In the way that driving with your eyes closed is dangerous, so is acquiring customers without knowing what it costs you to acquire them. Both have disastrous outcomes.

Whilst acquiring new customers is always something to be happy about, it doesn’t mean you should throw out common sense in how you account for your time and human resource you spent in acquiring them. These combined are referred to as your CAC (customer acquisition cost).

Startups understand that if they pay Google for advertising, that should be included in their CAC, but many other items add up as part of the CAC that is less obvious.

You might feel you have ‘acquired’ your new customer for ‘free.’ When you account for the additional effort outside of direct money out of your pocket, you might find that your new user is costing you more to acquire than you are charging them.

Thus, you unwittingly created an imbalance in your company’s cash-flow.
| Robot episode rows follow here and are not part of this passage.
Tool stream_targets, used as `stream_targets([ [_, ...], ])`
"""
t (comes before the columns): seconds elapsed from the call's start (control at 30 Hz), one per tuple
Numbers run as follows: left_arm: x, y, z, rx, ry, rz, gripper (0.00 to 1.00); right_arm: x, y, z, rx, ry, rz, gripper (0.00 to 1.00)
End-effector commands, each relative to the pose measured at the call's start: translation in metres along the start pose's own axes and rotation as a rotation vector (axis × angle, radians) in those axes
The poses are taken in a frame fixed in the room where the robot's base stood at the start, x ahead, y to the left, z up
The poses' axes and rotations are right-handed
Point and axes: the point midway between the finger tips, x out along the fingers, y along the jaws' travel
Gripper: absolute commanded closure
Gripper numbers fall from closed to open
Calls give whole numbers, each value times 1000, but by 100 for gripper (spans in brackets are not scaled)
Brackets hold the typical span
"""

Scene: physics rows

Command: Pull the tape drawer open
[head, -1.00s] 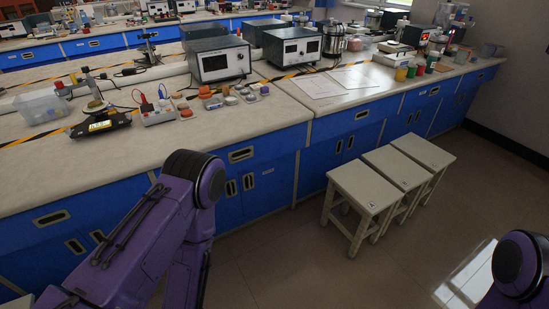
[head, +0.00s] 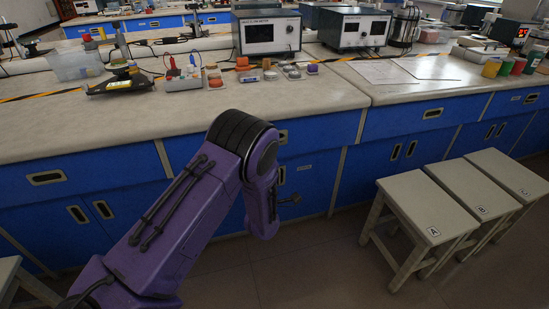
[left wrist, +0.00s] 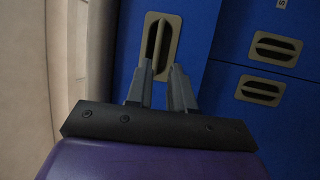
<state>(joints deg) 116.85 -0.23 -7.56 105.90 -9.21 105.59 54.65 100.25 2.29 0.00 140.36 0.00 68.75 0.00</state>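The blue drawer front (left wrist: 130,30) fills the middle of the left wrist view, with a beige recessed handle (left wrist: 162,42) running lengthwise up the picture. In the head view that handle (head: 283,137) shows only partly, behind my purple left arm. I cannot read any tape label on the drawer, and its front looks closed. My left gripper (left wrist: 161,68) has its two grey fingers apart and empty, with the tips at the near end of the handle; I cannot tell whether they touch it. In the head view my arm hides most of the gripper. My right gripper is out of view.
Cupboard doors with handles (left wrist: 275,48) lie beside the drawer. The stone counter (head: 90,135) above carries instruments and small parts. Several pale stools (head: 425,205) stand on the right, and another stool edge (head: 15,285) shows at lower left. Some floor is free between them.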

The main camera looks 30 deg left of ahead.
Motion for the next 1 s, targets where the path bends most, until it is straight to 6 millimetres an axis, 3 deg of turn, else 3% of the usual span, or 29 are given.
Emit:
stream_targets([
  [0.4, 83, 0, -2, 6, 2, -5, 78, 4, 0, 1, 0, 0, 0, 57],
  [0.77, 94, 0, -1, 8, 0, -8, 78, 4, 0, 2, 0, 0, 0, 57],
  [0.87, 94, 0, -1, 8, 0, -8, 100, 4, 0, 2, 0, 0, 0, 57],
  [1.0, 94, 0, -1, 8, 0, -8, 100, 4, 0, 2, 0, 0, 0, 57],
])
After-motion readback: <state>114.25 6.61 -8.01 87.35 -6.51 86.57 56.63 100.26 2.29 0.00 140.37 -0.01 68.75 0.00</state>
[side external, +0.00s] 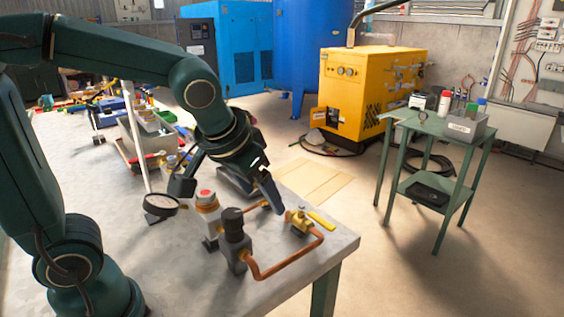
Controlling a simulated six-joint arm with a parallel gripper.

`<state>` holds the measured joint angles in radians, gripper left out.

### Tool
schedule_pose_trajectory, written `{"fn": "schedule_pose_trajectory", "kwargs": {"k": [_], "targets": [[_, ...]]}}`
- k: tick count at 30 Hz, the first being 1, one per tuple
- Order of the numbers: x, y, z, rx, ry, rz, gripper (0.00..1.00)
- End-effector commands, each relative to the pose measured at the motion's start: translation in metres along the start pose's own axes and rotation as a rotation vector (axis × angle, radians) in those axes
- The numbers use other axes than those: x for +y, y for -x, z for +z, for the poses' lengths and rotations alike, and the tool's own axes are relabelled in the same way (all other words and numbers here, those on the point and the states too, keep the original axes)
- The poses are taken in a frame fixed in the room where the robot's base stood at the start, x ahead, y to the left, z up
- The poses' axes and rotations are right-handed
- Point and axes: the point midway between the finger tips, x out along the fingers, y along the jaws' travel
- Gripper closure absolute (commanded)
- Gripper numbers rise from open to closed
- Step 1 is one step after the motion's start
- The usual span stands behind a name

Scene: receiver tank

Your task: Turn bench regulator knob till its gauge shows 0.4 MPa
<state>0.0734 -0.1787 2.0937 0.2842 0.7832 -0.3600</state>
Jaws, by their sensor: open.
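The likely bench regulator is a grey block (238,252) with an upright black knob (233,222), standing near the front of the bench. A copper pipe (285,267) runs from it to a brass valve (298,218) with a yellow lever (321,220). My gripper (226,190) is open, pointing down, with its fingers spread wide. It appears above and behind the black knob, with no visible contact. A red-topped unit (206,199) shows between and below the fingers. I see no readable gauge; a dark-rimmed round disc (160,204) lies to the left, and I cannot tell whether it is one.
The grey bench (185,270) is bare at its front. Tools clutter the far left. A green side table (425,125) and yellow machine (370,85) stand apart on the right.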

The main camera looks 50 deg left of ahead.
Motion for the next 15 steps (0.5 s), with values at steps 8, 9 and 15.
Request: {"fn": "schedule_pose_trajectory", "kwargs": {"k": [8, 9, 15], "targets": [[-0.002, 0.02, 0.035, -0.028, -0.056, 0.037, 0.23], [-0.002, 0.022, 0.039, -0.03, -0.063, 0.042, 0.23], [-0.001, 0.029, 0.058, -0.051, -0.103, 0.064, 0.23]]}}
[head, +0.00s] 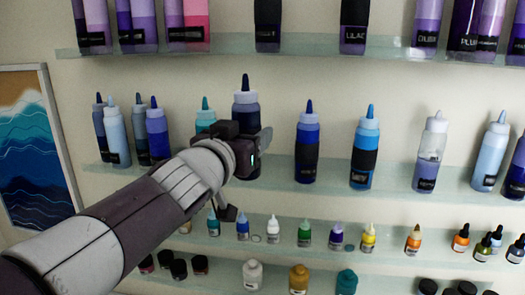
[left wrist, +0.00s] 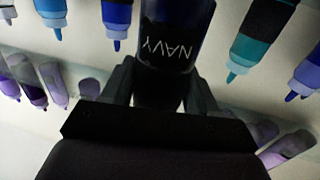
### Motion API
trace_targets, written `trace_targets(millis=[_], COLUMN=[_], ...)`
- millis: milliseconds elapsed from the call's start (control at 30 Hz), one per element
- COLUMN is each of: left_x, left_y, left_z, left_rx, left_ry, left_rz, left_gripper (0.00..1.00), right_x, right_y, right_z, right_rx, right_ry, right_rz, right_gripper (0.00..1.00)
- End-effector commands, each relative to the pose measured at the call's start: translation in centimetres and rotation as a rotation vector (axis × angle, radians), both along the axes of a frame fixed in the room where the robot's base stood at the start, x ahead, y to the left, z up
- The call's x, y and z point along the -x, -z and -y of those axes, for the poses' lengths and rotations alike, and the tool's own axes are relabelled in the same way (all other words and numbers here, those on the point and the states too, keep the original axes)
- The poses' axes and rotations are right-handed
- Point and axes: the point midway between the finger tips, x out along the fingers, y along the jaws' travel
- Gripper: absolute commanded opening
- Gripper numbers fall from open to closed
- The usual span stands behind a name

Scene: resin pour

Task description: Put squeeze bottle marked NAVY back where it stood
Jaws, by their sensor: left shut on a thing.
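The squeeze bottle marked NAVY (head: 245,113) is dark blue with a dark pointed tip and a pale collar. It is upright at the middle glass shelf (head: 275,178). My left gripper (head: 250,148) is shut on its body. In the left wrist view, the fingers (left wrist: 160,88) close on both sides of the bottle (left wrist: 176,25), and its NAVY label reads upside down. My right gripper is not in view.
A teal bottle (head: 205,116) stands close left of the NAVY bottle, partly behind my arm. A blue bottle (head: 307,145) stands to the right, with a gap between. Small bottles (head: 273,230) line the shelf below; more bottles (head: 352,25) stand on the shelf above.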

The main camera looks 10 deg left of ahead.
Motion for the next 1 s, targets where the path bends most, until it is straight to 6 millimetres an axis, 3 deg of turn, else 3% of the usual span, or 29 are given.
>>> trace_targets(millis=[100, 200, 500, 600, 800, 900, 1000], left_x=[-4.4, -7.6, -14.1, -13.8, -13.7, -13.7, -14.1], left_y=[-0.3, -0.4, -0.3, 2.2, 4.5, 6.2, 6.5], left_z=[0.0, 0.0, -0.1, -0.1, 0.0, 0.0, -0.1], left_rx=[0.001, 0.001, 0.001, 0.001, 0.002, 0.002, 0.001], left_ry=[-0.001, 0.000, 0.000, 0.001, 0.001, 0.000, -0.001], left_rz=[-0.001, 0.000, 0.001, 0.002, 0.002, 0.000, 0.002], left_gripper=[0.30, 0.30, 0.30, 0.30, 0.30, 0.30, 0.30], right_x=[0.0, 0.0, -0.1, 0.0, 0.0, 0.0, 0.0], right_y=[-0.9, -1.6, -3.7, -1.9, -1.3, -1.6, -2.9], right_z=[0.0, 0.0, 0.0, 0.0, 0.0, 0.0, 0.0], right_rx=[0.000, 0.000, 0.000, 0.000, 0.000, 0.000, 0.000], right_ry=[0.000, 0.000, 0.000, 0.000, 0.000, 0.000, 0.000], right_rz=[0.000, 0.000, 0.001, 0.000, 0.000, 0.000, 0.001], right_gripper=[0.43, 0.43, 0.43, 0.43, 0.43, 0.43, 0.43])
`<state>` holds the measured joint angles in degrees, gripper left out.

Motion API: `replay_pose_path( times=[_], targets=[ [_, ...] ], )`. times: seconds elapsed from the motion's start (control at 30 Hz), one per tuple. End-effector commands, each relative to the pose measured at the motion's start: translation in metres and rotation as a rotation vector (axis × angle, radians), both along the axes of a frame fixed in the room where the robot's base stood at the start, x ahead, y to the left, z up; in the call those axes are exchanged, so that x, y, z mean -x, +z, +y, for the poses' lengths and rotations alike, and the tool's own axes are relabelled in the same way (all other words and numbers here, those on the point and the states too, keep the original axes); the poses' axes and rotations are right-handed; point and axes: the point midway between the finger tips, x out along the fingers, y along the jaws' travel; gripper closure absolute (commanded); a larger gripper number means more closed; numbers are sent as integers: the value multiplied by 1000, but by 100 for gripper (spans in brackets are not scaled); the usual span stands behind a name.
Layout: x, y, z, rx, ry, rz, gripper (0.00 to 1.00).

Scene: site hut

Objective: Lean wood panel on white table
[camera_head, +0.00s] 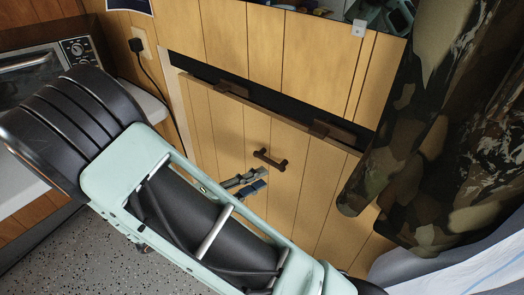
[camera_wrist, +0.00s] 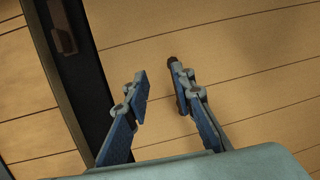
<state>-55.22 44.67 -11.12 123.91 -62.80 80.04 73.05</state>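The wood panel (camera_head: 225,125) stands in front of a dark opening in the plank wall, a dark gap along its upper edge. It has a dark brown handle (camera_head: 270,159) at its middle and two brown blocks along its top. My gripper (camera_head: 246,182) is close to the panel, just below and left of the handle. In the wrist view my gripper (camera_wrist: 160,88) is open, with bare panel (camera_wrist: 240,50) showing between its blue-padded fingers. The handle's dark end (camera_wrist: 172,60) shows by the right finger, which hides much of it. The white table (camera_head: 152,104) is at left, partly hidden by my arm.
A toaster oven (camera_head: 40,70) stands on the white table. A black cord (camera_head: 153,78) hangs from a wall outlet beside it. Camouflage fabric (camera_head: 415,130) hangs close on the right, with pale cloth (camera_head: 450,270) below. Speckled floor (camera_head: 65,250) shows at lower left.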

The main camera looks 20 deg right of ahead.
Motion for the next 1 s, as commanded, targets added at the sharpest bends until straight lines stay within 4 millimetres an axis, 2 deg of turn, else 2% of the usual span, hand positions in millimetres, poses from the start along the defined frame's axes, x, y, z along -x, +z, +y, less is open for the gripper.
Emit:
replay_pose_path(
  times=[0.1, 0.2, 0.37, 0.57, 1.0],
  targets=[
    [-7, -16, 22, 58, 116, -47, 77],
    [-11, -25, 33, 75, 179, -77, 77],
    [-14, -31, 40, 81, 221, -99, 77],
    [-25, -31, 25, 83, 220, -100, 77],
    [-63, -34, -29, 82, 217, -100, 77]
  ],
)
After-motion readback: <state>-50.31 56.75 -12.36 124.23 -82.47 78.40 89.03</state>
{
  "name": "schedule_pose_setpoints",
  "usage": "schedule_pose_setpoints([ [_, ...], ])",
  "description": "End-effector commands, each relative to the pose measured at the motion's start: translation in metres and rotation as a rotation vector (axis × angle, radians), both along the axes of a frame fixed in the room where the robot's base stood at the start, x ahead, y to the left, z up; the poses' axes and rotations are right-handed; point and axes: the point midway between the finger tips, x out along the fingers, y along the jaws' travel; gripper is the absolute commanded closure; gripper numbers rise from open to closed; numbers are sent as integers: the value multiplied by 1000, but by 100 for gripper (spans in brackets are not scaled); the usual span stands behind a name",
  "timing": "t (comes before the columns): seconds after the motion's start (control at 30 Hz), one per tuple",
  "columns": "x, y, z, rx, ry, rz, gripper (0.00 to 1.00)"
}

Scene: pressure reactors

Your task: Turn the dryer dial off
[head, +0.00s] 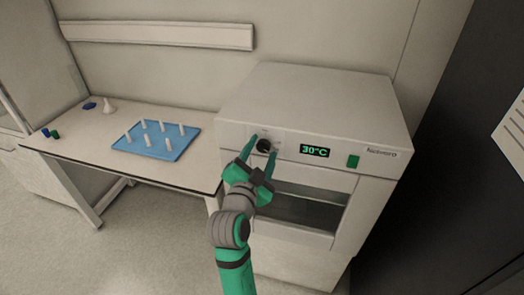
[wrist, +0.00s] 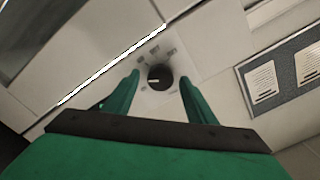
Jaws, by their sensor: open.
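The dryer (head: 320,100) is a white box-shaped oven with a display (head: 314,151) that reads 30°C. Its black round dial (head: 264,146) sits on the front panel, left of the display. In the wrist view the dial (wrist: 159,77) shows a pale pointer line and has small printed marks around it. My gripper (head: 263,145) is open, with one green finger on each side of the dial. In the wrist view the fingers (wrist: 159,80) stand apart from the dial, with a gap on both sides. I cannot tell whether the fingertips touch the panel.
A green switch (head: 353,161) is right of the display. A dark oven window (head: 300,208) lies below the panel. A table (head: 95,125) on the left holds a blue tray (head: 152,153) with several white pegs. A dark cabinet (head: 445,150) stands at the right.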

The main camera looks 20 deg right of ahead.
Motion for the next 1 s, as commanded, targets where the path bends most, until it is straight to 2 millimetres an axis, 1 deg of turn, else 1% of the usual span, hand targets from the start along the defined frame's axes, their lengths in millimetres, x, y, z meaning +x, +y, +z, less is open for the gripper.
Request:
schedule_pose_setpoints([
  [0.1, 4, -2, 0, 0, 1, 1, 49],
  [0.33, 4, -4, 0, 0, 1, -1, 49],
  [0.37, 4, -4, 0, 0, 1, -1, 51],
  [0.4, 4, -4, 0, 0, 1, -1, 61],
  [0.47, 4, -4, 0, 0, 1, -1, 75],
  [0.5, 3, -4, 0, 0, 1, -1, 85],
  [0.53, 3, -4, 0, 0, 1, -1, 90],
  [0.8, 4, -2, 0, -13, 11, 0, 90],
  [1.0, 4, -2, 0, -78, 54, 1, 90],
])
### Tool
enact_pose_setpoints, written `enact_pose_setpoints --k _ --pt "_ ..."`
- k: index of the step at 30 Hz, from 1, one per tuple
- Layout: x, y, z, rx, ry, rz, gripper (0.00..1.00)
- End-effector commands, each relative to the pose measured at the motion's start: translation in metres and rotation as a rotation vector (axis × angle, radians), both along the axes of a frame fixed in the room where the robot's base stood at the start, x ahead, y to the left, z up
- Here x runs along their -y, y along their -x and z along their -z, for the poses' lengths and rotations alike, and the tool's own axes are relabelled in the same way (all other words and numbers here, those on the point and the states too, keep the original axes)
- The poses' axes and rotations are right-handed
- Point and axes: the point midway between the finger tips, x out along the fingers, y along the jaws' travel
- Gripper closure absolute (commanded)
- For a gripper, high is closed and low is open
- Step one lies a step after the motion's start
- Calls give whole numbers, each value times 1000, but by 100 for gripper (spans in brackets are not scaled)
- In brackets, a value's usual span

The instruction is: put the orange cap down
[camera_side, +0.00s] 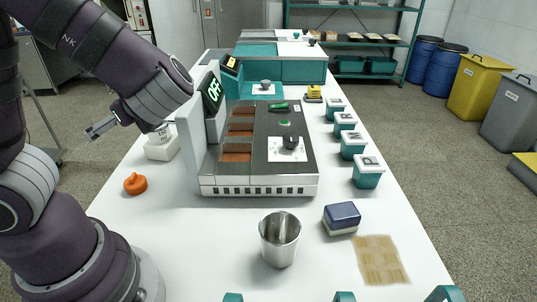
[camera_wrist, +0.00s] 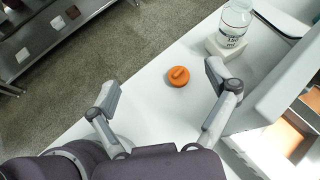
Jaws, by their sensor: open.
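The orange cap (camera_side: 135,184) lies on the white table, left of the machine, with nothing around it. It also shows in the wrist view (camera_wrist: 179,76), with its raised grip upward. My gripper (camera_wrist: 162,88) is open and empty, its two fingers spread wide. In the side view my gripper (camera_side: 101,129) is raised above the table, up and to the left of the cap, and is apart from it. A clear bottle (camera_wrist: 236,22) stands on a white block (camera_wrist: 224,46) behind the cap; the bottle is partly hidden by my arm in the side view.
A metal cup (camera_side: 280,240), a blue-topped sponge (camera_side: 341,217) and several teal containers (camera_side: 367,173) are farther right. The table's left edge is close to the cap. White table around the cap is clear.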

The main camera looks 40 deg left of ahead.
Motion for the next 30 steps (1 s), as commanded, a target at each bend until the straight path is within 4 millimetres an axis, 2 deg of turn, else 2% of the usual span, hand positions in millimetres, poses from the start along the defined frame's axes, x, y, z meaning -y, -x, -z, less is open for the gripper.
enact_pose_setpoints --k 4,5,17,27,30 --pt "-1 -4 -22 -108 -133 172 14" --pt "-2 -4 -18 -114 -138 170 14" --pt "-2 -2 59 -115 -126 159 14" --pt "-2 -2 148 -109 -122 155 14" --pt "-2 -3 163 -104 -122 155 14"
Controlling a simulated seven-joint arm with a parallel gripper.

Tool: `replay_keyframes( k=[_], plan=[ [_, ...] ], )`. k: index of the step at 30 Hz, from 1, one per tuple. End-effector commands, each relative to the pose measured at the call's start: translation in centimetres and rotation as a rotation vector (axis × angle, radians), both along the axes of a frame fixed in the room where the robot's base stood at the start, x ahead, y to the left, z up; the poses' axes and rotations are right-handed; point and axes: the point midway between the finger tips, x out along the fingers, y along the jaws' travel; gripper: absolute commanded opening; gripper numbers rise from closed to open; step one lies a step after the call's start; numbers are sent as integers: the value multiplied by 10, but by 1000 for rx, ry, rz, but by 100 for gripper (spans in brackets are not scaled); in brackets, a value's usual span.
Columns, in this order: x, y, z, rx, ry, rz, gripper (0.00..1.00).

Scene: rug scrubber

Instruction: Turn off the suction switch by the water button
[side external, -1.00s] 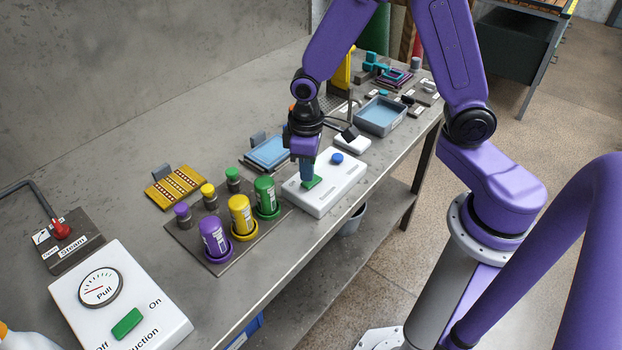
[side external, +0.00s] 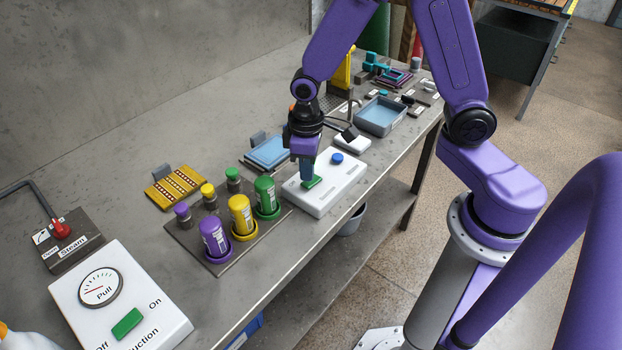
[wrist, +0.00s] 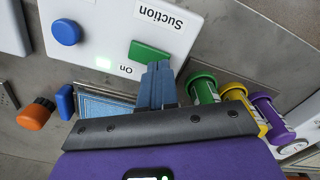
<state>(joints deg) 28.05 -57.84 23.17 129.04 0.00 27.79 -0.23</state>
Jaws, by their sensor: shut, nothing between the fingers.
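A white box (side external: 337,189) stands on the bench with a round blue button (side external: 337,159) and a green suction switch (side external: 311,183). In the wrist view the green switch (wrist: 150,52) sits between the "Suction" and "On" labels, and the blue button (wrist: 66,32) is to its left. My gripper (side external: 307,178) is shut and empty, pointing down at the switch. In the wrist view its fingertips (wrist: 158,66) overlap the switch's near edge; I cannot tell whether they touch it.
A rack with purple, yellow and green bottles (side external: 240,215) stands to the left of the box. A second suction panel (side external: 120,300) with a gauge and green switch is at lower left. A blue-filled tray (side external: 381,131) lies behind. The bench's front edge is close to the box.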

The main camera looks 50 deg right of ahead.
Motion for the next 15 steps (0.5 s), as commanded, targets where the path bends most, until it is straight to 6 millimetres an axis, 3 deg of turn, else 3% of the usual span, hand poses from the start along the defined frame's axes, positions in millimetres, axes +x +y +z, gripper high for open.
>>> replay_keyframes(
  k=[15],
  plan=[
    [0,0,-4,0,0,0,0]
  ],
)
When your cost to acquire customers (CAC) exceeds the lifetime value of customers (LTV), then your startup is getting ready for the last post.

In this article, we will explain the CAC in more detail, how you can measure it, and what steps you can take to improve it.

How you can measure your CAC
You get your CAC when you divide all marketing expenses by the number of customers acquired in the period the money was spent. For example, if a company spent N10,000 on marketing in a year and acquired 100 customers in the same year, their CAC is N100.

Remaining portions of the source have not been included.